Once we had this groundwork laid, it was time to divvy up the work between teams. Each team was assigned ~3 modules to migrate. As of this writing we're about 3/4 of the way done.
Tooling
None of this is possible without tooling. Nx gives a lot of tools out of the box, but you'll still need to invest time into developing tooling around Nx to make it work for your specific CI setup. For example, we knew we were going to need to generate a lot of libraries for this to work. While Nx has built-in generators, we needed to make small tweaks to the default generated lib. And when you're generating maybe 5 a week, those small tweaks add up and the opportunity to miss one of those tweaks increases. So we developed our own library generator, built on top of the one Nx provides, thereby automating all those small tweaks we needed. Now generating a new lib is as simple as ng g feature-lib app1/domain1/api
and the correct tags (used for linting import rules) are applied and other small company-specific tweaks are automated away.

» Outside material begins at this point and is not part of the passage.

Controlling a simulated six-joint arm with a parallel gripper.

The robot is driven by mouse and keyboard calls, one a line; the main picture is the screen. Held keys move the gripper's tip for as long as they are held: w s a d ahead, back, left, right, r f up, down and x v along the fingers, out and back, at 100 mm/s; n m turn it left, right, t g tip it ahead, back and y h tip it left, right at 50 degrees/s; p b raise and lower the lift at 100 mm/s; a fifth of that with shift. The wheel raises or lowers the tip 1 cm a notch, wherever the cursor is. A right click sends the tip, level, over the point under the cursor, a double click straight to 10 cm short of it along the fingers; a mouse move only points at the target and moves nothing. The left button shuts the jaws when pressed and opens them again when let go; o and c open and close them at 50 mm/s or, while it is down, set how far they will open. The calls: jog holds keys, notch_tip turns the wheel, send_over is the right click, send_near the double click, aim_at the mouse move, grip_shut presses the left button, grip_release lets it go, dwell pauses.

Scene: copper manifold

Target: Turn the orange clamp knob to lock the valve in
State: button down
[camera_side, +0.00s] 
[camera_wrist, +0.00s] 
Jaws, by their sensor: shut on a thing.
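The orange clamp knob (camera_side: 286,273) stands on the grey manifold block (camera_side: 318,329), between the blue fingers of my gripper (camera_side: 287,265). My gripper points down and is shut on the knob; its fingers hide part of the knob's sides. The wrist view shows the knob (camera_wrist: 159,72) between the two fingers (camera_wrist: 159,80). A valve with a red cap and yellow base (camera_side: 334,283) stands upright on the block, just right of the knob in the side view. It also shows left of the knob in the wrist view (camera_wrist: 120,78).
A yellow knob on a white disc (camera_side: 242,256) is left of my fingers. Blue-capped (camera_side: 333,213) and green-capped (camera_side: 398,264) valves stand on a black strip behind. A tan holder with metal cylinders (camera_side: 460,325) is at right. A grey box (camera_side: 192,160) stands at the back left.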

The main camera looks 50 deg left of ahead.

Another example is earlier in the development phase of the Nx repo we wanted to run each affected lib's spec run in a separate CI job, essentially parallelizing the spec run but with lots of cheap machines instead of multithreading on a single large machine. At the time this wasn't something that Nx provided out-of-the-box (though I believe Nx 12.3 is bringing something like this?) so we wrote a series of scripts that would take the output from the Nx affected
command, store it in an env file, then use the results in each CI job to determine whether that lib's specs should be run or not.
The Finish Line
After all modules have been migrated into their respective libraries, all that will remain is to wire the routes up in the app. And some of that work can be done around the migration.